● What the task asks
Please transcribe the listing below in full and word for word, without its pictures.
**** Data shown
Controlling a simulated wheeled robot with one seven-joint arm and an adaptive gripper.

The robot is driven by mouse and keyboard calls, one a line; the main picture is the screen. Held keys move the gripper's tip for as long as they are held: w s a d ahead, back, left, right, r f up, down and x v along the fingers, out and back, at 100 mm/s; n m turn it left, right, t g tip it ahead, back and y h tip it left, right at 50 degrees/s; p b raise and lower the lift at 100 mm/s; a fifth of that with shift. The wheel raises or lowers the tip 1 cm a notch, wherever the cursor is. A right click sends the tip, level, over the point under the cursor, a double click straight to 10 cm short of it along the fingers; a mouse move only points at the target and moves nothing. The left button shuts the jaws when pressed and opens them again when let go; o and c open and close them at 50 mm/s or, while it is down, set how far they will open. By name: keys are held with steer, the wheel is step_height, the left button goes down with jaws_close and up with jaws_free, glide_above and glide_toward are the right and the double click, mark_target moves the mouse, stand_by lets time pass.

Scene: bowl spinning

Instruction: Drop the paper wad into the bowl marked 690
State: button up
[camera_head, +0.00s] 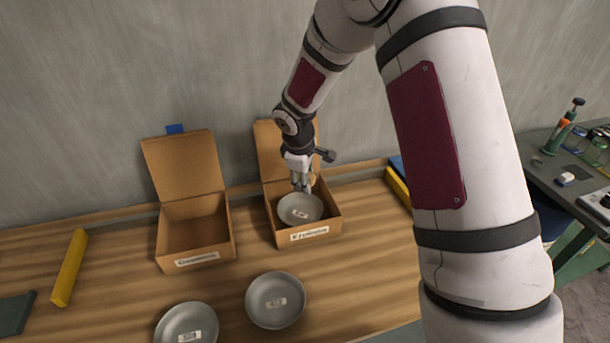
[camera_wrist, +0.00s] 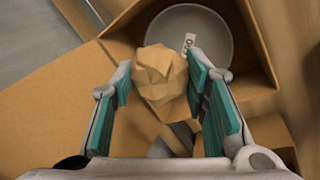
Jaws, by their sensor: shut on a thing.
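My gripper (camera_head: 302,186) is above the right cardboard box, over the grey bowl (camera_head: 294,216) standing in it. In the wrist view my gripper (camera_wrist: 160,90) is shut on a crumpled tan paper wad (camera_wrist: 160,80), held between its teal finger pads. The bowl in the box (camera_wrist: 215,22) shows just beyond the wad, with a small white label too blurred to read surely. Two more grey bowls stand on the table, one at front centre (camera_head: 275,290) and one at front left (camera_head: 185,318). Their labels are also too small to read surely. In the head view the wad is mostly hidden.
The right box (camera_head: 332,217) and an empty left box (camera_head: 217,236) stand open with raised lids against the wall. A yellow bar (camera_head: 69,267) lies at the left. My arm covers the right part of the table. Bare wood lies between the left bar and the bowls.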

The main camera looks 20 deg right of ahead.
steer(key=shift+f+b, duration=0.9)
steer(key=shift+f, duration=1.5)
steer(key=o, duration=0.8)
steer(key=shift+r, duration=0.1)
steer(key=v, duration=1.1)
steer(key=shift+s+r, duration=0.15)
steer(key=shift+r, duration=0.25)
********
● Expected output
Controlling a simulated wheeled robot with one seven-joint arm and an adaptive gripper.

The robot is driven by mouse and keyboard calls, one a line; the main picture is the screen. Held keys move the gripper's tip for as long as they are held: w s a d ahead, back, left, right, r f up, down and x v along the fingers, out and back, at 100 mm/s; n m turn it left, right, t g tip it ahead, back and y h tip it left, right at 50 degrees/s; p b raise and lower the lift at 100 mm/s; a fifth of that with shift. The wheel raises or lowers the tip 1 cm a notch, wherever the cursor is. A right click sends the tip, level, over the point under the cursor, a double click straight to 10 cm short of it along the fingers; a mouse move only points at the target and moves nothing. The left button shuts the jaws when pressed and opens them again when let go; o and c open and close them at 50 mm/s or, while it is down, set how far they will open. By name: keys are held with steer, the wheel is step_height, the left button goes down with jaws_close and up with jaws_free, glide_above and glide_toward are the right and the double click, mark_target moves the mouse, stand_by lets time pass.

Scene: bowl spinning

Instruction: Drop the paper wad into the bowl marked 690
State: button up
[camera_head, +0.00s] 
[camera_wrist, +0.00s] 
Jaws, by their sensor: shut on a thing.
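My gripper (camera_head: 302,186) is above the right cardboard box, over the grey bowl (camera_head: 294,216) standing in it. In the wrist view my gripper (camera_wrist: 160,90) is shut on a crumpled tan paper wad (camera_wrist: 160,80), held between its teal finger pads. The bowl in the box (camera_wrist: 215,22) shows just beyond the wad, with a small white label too blurred to read surely. Two more grey bowls stand on the table, one at front centre (camera_head: 275,290) and one at front left (camera_head: 185,318). Their labels are also too small to read surely. In the head view the wad is mostly hidden.
The right box (camera_head: 332,217) and an empty left box (camera_head: 217,236) stand open with raised lids against the wall. A yellow bar (camera_head: 69,267) lies at the left. My arm covers the right part of the table. Bare wood lies between the left bar and the bowls.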

The main camera looks 20 deg right of ahead.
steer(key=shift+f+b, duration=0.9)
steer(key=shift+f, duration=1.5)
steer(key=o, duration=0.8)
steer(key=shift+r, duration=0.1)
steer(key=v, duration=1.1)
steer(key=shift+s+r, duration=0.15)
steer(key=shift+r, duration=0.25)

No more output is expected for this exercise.